We think we’re in a once-in-a-lifetime bear market. But we don’t think it came out of nowhere. Nothing comes from nothing, as they sing in the Sound of Music, nothing ever could. The bear market is the product of something, and that something is too much credit, too much debt, too many dollars, too much spending and too little real investing over the last two decades.

Heavily indebted consumers…and businesses…would like nothing better than to see higher rates of inflation – which would erase their debts and drive bond prices down. But we don’t think the world works that way. People do not get what they want…or what they expect; they get what they deserve. And if they don’t, they ought to.
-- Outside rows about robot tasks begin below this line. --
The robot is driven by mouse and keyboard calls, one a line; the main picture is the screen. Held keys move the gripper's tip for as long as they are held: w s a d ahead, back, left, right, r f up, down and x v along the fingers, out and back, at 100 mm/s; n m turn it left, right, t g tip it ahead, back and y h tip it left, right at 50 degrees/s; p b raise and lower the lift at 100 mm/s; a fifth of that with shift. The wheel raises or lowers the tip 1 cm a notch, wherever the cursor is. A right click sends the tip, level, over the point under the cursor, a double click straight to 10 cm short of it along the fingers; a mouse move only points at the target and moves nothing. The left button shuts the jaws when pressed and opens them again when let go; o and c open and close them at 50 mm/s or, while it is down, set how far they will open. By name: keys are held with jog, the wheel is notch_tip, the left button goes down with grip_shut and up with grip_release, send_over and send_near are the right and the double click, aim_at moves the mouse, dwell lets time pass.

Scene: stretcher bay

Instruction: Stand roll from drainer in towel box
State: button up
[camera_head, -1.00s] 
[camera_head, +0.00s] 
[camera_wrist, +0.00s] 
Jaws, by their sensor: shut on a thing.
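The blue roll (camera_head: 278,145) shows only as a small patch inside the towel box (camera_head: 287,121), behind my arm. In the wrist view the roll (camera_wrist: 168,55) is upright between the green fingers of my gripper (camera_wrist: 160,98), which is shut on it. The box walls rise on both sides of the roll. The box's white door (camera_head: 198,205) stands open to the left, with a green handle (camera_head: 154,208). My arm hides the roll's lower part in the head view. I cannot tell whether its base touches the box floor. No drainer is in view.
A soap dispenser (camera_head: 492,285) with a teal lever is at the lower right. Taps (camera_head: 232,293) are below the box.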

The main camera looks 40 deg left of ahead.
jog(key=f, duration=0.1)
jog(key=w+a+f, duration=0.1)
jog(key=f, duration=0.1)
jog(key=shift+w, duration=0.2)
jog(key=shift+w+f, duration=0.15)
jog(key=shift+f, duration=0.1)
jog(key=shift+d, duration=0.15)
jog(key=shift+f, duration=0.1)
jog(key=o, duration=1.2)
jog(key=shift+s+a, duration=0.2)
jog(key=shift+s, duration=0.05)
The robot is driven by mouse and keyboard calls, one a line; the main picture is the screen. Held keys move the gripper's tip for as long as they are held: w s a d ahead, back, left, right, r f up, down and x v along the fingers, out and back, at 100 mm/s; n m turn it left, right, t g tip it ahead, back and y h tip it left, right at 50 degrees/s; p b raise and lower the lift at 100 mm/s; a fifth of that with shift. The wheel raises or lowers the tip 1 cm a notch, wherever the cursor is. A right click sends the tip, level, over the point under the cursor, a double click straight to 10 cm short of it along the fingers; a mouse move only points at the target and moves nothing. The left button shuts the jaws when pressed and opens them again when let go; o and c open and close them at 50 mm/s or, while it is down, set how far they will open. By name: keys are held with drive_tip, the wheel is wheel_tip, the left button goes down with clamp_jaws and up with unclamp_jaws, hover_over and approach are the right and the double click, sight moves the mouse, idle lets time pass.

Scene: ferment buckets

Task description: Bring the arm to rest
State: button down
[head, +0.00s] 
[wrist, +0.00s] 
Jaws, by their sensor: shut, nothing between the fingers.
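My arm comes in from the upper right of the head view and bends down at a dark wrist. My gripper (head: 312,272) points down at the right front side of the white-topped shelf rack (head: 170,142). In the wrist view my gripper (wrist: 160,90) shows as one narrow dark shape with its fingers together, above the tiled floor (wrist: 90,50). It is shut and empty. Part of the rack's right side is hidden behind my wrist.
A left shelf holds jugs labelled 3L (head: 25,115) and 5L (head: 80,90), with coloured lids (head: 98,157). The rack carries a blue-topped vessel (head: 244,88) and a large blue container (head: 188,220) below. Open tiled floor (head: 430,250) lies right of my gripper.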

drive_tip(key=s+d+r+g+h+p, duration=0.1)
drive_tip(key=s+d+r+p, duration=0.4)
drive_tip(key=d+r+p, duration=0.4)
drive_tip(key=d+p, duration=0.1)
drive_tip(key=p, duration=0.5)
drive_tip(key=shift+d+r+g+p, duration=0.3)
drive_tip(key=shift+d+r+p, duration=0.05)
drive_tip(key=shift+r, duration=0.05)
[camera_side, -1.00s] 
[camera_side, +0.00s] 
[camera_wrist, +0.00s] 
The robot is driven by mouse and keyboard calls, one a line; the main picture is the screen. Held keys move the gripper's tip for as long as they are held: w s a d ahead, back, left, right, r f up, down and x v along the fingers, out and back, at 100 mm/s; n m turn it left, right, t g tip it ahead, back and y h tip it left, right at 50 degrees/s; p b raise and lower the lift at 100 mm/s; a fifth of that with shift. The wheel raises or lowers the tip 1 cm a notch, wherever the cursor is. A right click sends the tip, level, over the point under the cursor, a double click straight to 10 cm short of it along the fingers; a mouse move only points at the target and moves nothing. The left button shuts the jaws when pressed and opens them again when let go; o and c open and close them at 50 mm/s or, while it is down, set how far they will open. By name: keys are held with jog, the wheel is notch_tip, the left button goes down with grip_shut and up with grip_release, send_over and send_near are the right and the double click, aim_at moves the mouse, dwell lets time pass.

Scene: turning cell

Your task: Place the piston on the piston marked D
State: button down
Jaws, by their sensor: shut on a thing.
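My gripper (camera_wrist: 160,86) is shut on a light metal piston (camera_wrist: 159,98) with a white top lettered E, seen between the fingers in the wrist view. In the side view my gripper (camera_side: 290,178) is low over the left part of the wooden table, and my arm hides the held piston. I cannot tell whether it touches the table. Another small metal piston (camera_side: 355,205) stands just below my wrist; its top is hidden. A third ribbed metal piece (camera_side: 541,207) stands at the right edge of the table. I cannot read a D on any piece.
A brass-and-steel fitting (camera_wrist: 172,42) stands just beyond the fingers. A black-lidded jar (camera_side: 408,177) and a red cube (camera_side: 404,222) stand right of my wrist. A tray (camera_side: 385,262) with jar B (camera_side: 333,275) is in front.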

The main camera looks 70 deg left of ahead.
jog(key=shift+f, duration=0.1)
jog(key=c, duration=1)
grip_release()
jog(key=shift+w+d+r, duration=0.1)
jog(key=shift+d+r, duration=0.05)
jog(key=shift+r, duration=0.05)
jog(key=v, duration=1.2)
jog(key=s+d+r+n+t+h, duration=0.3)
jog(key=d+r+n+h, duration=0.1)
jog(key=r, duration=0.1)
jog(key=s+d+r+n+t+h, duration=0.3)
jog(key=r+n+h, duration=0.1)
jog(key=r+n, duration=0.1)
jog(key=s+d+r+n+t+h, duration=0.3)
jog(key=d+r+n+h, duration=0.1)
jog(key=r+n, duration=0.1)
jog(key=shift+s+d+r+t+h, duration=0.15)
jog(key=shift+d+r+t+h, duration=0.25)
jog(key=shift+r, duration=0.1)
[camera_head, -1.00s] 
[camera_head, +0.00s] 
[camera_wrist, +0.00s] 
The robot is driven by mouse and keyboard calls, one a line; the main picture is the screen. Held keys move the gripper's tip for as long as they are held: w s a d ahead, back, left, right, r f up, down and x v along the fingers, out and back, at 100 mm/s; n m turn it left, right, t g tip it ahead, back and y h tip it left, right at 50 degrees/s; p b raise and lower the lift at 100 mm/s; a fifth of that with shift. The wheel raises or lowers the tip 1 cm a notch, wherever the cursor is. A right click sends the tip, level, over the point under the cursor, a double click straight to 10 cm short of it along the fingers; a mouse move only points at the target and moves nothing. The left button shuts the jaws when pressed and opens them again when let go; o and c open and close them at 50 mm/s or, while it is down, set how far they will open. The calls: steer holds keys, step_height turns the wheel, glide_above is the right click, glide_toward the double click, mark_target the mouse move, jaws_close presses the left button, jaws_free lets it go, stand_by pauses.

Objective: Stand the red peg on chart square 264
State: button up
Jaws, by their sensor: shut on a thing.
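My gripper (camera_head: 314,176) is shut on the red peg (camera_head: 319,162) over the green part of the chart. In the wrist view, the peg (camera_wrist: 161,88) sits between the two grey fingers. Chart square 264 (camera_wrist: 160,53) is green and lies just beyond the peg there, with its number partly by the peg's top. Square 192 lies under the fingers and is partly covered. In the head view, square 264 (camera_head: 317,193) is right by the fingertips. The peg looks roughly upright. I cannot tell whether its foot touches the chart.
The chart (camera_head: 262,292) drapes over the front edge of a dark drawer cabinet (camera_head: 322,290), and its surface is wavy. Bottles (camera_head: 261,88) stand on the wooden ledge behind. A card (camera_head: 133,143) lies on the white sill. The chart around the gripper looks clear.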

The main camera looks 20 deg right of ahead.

We reported yesterday that non-financial debt recently topped the $20 trillion level. Mortgages, credit cards, installment loans…at an average of 7% interest…it takes $1.4 trillion per year in interest payments to stay current, or about 12% of GDP! Could this be right? Is my calculator defective? Have I misplaced a decimal point?

If not, you can see the problem immediately, dear reader. The higher the debt levels reach, the harder it is to keep up with the interest payments. Eventually, the debtors can’t keep up…which is why delinquencies are at record levels and, as Moody’s reported yesterday, credit quality fell again in the last quarter for the 18th consecutive time.

This is not an inflationary situation. It is a deflationary one. Debtors have to cut back on spending…sales go down…unemployment goes up. People stop borrowing. Money slows down along with the economy. Prices fall as fewer people are buying and suppliers cut prices to make the sale. Interest rates typically sink…and bond prices rise.

This is what has happened in Japan. Economists say it won’t happen in America. But these are the same people who said the Fed would be raising rates by now, in order to head off inflation in a vigorous recovery…and who now say they lack the vocabulary to describe what is happening in this ‘baffling economy.’ So, we will keep our own counsel; we will wait and see.

*** Of course, interest is not just paid…it is also collected and used to pay the phone bill. Pity the poor folks on the receiving end. As short term rates dropped more than 400 basis points, people living off earnings from cash in money market funds have been suffering.